— start of Data lines —

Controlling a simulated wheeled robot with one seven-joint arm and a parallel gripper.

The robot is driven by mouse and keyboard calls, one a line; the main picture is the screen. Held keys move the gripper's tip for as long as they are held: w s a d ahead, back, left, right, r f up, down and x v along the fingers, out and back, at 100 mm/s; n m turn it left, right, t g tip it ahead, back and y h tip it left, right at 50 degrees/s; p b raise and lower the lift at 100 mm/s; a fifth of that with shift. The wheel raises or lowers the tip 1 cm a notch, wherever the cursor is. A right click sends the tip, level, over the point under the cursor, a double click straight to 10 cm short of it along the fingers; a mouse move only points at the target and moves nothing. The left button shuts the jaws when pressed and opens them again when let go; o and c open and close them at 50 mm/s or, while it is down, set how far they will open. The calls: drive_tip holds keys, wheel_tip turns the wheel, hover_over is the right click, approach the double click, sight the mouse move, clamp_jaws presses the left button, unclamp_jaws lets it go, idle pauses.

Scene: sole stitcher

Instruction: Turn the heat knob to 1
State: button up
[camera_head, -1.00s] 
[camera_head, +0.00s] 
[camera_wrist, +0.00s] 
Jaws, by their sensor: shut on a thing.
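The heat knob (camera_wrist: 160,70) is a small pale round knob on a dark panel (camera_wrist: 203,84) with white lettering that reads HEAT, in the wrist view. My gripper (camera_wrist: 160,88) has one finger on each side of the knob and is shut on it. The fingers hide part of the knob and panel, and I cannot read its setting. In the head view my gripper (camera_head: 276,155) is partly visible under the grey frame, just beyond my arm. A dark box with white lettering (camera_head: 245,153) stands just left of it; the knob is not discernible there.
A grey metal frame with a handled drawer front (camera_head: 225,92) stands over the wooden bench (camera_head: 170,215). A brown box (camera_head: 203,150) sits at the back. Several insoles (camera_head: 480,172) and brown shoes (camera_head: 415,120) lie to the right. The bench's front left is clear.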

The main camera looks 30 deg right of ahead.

— end of Data lines —

* Aim of the exercise:
From the line with "The robot is" through the line with "[camera_wrist, +0.00s]", repeat every line exactly, both ends included, and nothing outside that range.

* Answer:
The robot is driven by mouse and keyboard calls, one a line; the main picture is the screen. Held keys move the gripper's tip for as long as they are held: w s a d ahead, back, left, right, r f up, down and x v along the fingers, out and back, at 100 mm/s; n m turn it left, right, t g tip it ahead, back and y h tip it left, right at 50 degrees/s; p b raise and lower the lift at 100 mm/s; a fifth of that with shift. The wheel raises or lowers the tip 1 cm a notch, wherever the cursor is. A right click sends the tip, level, over the point under the cursor, a double click straight to 10 cm short of it along the fingers; a mouse move only points at the target and moves nothing. The left button shuts the jaws when pressed and opens them again when let go; o and c open and close them at 50 mm/s or, while it is down, set how far they will open. The calls: drive_tip holds keys, wheel_tip turns the wheel, hover_over is the right click, approach the double click, sight the mouse move, clamp_jaws presses the left button, unclamp_jaws lets it go, idle pauses.

Scene: sole stitcher

Instruction: Turn the heat knob to 1
State: button up
[camera_head, -1.00s] 
[camera_head, +0.00s] 
[camera_wrist, +0.00s] 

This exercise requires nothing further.